Even so, YouTubers from around the world jeered. This comment from a derisive Scandinavian was typical: "lol!!! i see that french people EVEN PRESIDENT!! not stand small drink of alcohol like we finnish!!"
In Ireland, a different sort of scandal was stirred by a cellphone video apparently showing a member of the Garda, Ireland's national police force, mocking a man who called to file a complaint. The officer engages the caller in a Bugs Bunny-style game of "yes," "no," "yes," "no," "no," "yes" that drags on for an astonishingly long time before the caller — clearly hurt by the teasing — insists, "Don't you dare laugh at me!"
According to Irish news reports, the video led to the launch of two investigations, with at least one officer already being reassigned.
Though several videos on Poland's Most Viewed list indicate that the nation is just now arriving to the question of whether purple Teletubby Tinky Winky is gay, the most engaging video on its June list is a 17-year-old boy's heartfelt appeal for female companionship.

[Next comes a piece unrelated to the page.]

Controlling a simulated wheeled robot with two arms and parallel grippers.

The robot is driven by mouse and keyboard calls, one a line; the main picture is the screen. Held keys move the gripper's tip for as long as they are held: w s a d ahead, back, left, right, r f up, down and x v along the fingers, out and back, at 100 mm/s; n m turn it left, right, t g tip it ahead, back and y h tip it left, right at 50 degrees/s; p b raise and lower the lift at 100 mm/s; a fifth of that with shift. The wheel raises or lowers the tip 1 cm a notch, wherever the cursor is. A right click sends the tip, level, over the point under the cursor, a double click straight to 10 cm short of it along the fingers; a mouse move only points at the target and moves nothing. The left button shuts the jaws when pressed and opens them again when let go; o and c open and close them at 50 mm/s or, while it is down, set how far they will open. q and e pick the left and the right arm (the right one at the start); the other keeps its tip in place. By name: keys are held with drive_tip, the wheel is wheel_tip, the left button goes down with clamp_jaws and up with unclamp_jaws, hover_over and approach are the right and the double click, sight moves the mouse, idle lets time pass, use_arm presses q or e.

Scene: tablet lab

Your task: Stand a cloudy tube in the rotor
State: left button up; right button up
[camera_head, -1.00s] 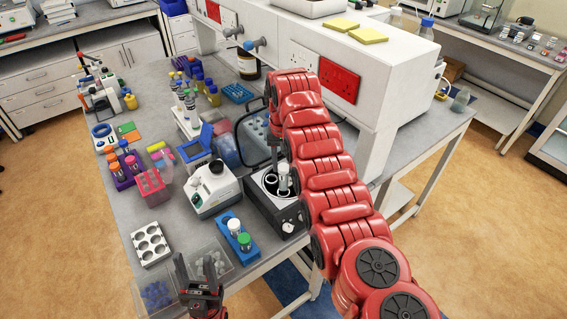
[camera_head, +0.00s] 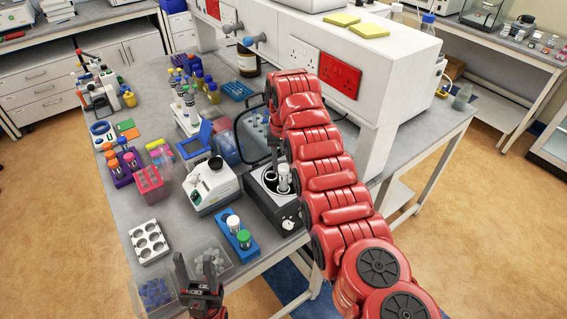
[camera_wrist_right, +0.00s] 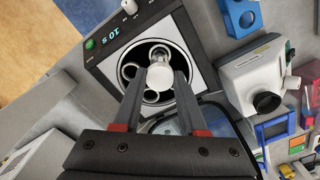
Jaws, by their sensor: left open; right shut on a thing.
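The centrifuge (camera_head: 284,215) is a dark box with a round rotor (camera_head: 270,181) in its open top. The rotor (camera_wrist_right: 131,70) and its round holes also show in the right wrist view. My right gripper (camera_head: 284,152) is shut on a white-capped tube (camera_head: 284,178), upright over the rotor. In the right wrist view the cap (camera_wrist_right: 160,77) sits between the fingertips; whether the tube's lower end is inside a hole is unclear. A blue rack (camera_head: 250,252) holds a white-capped tube (camera_head: 233,222) and a green-capped tube (camera_head: 243,238). My left gripper (camera_head: 197,270) is open and empty at the table's front.
A white instrument (camera_head: 210,187) stands left of the centrifuge. A grey holder (camera_head: 149,242) and clear bins of blue (camera_head: 155,293) and pale caps (camera_head: 210,257) lie at the front left. Tube racks crowd the back left. A white shelf unit (camera_head: 375,130) stands behind my right arm.

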In a four-minute entreaty in Polish, young Bartek explains that despite his prowess at chess and cards, he has had little romantic luck. Though he admits that he is "a little bit bonkers type of guy," he believes his sheer generosity is enough to compensate for any shortcomings.
"Among the gifts I can give you," he says, "is, just, my love."
For nonnative speakers, Japan's YouTube may be a bit more difficult to navigate. This is equal parts language barrier and the fact that a lot of Japanese television defies easy description. Enlisting the help of several authoritative Japanese-speaking sources, Web Scout was able to piece together a synopsis of Japan's No. 1 video.
Kojima Yoshio — a comedian whose shtick is to arrive at serious gatherings clad only in a Speedo swimsuit — arrives at a celebrity wedding. As he begins a toast to the newly married couple, he realizes that all he has on is a Speedo, at which point he launches into a song and dance about how embarrassing it is to have arrived at this wedding wearing only a Speedo.